Dramatic readings from the novel of Rabindranath Tagore. Sesher Kavita (Last Poem) was published in 1929. Its modern setting, its playful mocking tone, its challenging style, the author’s trick of introducing himself as the butt of the hero’s merciless criticism, the brilliant sparkling wit of dialogue, and the final tragic note voiced in the beautiful poem which gives the book its title – all these won for the novel an immediate popularity with the youthful public.

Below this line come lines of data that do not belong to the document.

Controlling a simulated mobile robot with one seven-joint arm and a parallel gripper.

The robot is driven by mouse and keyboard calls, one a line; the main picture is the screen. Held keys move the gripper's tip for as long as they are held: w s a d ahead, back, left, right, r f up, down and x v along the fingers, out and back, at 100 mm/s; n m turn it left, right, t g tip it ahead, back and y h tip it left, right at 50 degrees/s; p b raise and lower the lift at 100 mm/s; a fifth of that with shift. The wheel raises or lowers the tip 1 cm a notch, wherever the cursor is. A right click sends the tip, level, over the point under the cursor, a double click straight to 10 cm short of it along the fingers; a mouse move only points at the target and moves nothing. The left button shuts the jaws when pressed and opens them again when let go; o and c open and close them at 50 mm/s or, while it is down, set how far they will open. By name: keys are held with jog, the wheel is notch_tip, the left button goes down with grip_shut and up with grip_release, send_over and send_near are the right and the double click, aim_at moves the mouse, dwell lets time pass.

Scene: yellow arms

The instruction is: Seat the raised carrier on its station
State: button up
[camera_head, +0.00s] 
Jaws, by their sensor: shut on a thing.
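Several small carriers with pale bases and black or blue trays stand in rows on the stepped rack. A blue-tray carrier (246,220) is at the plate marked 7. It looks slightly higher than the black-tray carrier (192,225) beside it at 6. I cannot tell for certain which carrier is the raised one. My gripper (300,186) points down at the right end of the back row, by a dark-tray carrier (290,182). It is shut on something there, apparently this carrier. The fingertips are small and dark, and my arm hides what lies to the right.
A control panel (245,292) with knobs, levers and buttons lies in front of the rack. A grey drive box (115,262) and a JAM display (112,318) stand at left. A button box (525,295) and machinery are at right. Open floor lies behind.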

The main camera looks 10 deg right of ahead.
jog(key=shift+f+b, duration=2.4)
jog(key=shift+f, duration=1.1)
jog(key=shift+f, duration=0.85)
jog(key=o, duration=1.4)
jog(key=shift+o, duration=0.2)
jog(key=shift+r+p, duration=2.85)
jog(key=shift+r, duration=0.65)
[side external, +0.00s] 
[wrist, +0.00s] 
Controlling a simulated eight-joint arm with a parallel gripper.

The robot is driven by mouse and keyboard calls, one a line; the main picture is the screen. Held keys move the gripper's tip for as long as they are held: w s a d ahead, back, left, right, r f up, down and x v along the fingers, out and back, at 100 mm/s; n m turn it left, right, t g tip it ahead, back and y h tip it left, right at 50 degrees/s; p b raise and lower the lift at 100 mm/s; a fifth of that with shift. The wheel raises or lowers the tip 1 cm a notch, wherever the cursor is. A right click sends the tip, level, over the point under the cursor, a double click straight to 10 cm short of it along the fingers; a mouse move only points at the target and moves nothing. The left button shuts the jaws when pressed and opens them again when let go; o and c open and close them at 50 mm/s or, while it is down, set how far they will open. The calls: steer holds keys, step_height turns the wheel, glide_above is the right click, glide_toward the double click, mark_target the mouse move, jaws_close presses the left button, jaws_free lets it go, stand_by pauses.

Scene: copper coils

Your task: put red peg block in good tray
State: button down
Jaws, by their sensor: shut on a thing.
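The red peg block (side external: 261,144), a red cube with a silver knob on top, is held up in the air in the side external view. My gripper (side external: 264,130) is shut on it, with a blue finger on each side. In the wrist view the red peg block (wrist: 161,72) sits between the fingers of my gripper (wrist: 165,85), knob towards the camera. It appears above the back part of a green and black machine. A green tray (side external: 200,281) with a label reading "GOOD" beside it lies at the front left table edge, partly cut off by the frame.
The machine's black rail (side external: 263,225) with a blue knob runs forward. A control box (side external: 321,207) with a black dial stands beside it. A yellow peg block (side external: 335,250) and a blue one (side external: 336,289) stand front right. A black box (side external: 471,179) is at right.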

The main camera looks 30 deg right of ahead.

The author draws an amusing picture of an ultra-modern Bengal intellectual whose Oxford education, while investing him with a superiority complex, has induced in him a craze for conscious originality which results in a deliberate and frivolous contrariness to all accepted opinion and convention. His agressive self-complacence, however, receives a shock when as the result of an accicental meeting he falls in love with, and wins in return th heart of a quite different product of modern culture-a highly educated girl of fine sesibility and deep feelings. This love being more or less genuine and different from his previous experience of coquetry releases his own submerged depth of sincerity, which he finds hard to adjust to the habits of sophistry and pose, practised so long. In the process he manages to strike a new romantic attitude. The struggle makes of him a curiously pathetic figure-one who is being worked against his grain. The tragedy is understood by the girl who releases him from his troth and disappears from his life.